Output each line of the material exactly as it stands.

■ Collected material
##########
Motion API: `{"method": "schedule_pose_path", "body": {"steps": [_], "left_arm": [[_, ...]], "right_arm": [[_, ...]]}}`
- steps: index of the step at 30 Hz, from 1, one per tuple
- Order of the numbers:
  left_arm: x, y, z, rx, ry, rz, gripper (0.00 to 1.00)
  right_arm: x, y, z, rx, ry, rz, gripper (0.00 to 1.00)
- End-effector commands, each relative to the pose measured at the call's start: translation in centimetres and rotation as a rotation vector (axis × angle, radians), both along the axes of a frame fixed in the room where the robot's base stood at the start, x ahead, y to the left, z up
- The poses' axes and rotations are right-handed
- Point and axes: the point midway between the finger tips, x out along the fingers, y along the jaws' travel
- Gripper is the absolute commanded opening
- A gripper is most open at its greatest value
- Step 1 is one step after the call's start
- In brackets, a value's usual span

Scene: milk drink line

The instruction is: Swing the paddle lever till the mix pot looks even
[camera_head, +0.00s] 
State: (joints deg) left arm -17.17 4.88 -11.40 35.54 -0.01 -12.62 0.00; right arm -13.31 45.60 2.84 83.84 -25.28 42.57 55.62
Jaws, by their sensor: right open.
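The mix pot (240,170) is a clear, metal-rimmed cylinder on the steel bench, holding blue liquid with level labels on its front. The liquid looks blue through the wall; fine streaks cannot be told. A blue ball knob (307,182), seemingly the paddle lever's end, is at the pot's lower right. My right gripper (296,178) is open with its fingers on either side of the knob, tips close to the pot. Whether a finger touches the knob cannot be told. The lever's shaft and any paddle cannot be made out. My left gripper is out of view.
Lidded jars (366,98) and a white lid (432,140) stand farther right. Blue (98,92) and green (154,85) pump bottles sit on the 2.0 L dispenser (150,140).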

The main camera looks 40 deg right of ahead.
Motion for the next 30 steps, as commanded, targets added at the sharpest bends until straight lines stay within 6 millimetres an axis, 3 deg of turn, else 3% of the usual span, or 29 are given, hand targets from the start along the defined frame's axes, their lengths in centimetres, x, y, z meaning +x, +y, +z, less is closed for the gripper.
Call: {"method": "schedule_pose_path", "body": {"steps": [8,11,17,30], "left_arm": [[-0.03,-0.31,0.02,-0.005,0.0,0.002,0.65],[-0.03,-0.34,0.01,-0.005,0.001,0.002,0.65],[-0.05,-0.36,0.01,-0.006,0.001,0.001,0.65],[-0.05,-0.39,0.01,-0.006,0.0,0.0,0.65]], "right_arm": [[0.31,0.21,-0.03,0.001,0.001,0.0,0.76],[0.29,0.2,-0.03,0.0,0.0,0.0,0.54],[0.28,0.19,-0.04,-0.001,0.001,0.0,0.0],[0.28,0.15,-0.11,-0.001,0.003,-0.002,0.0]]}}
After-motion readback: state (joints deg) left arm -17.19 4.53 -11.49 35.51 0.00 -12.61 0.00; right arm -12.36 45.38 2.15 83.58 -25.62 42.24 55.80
##########
■ Exercise result
Motion API: `{"method": "schedule_pose_path", "body": {"steps": [_], "left_arm": [[_, ...]], "right_arm": [[_, ...]]}}`
- steps: index of the step at 30 Hz, from 1, one per tuple
- Order of the numbers:
  left_arm: x, y, z, rx, ry, rz, gripper (0.00 to 1.00)
  right_arm: x, y, z, rx, ry, rz, gripper (0.00 to 1.00)
- End-effector commands, each relative to the pose measured at the call's start: translation in centimetres and rotation as a rotation vector (axis × angle, radians), both along the axes of a frame fixed in the room where the robot's base stood at the start, x ahead, y to the left, z up
- The poses' axes and rotations are right-handed
- Point and axes: the point midway between the finger tips, x out along the fingers, y along the jaws' travel
- Gripper is the absolute commanded opening
- A gripper is most open at its greatest value
- Step 1 is one step after the call's start
- In brackets, a value's usual span

Scene: milk drink line

The instruction is: Swing the paddle lever till the mix pot looks even
[camera_head, +0.00s] 
State: (joints deg) left arm -17.17 4.88 -11.40 35.54 -0.01 -12.62 0.00; right arm -13.31 45.60 2.84 83.84 -25.28 42.57 55.62
Jaws, by their sensor: right open.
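The mix pot (240,170) is a clear, metal-rimmed cylinder on the steel bench, holding blue liquid with level labels on its front. The liquid looks blue through the wall; fine streaks cannot be told. A blue ball knob (307,182), seemingly the paddle lever's end, is at the pot's lower right. My right gripper (296,178) is open with its fingers on either side of the knob, tips close to the pot. Whether a finger touches the knob cannot be told. The lever's shaft and any paddle cannot be made out. My left gripper is out of view.
Lidded jars (366,98) and a white lid (432,140) stand farther right. Blue (98,92) and green (154,85) pump bottles sit on the 2.0 L dispenser (150,140).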

The main camera looks 40 deg right of ahead.
Motion for the next 30 steps, as commanded, targets added at the sharpest bends until straight lines stay within 6 millimetres an axis, 3 deg of turn, else 3% of the usual span, or 29 are given, hand targets from the start along the defined frame's axes, their lengths in centimetres, x, y, z meaning +x, +y, +z, less is closed for the gripper.
Call: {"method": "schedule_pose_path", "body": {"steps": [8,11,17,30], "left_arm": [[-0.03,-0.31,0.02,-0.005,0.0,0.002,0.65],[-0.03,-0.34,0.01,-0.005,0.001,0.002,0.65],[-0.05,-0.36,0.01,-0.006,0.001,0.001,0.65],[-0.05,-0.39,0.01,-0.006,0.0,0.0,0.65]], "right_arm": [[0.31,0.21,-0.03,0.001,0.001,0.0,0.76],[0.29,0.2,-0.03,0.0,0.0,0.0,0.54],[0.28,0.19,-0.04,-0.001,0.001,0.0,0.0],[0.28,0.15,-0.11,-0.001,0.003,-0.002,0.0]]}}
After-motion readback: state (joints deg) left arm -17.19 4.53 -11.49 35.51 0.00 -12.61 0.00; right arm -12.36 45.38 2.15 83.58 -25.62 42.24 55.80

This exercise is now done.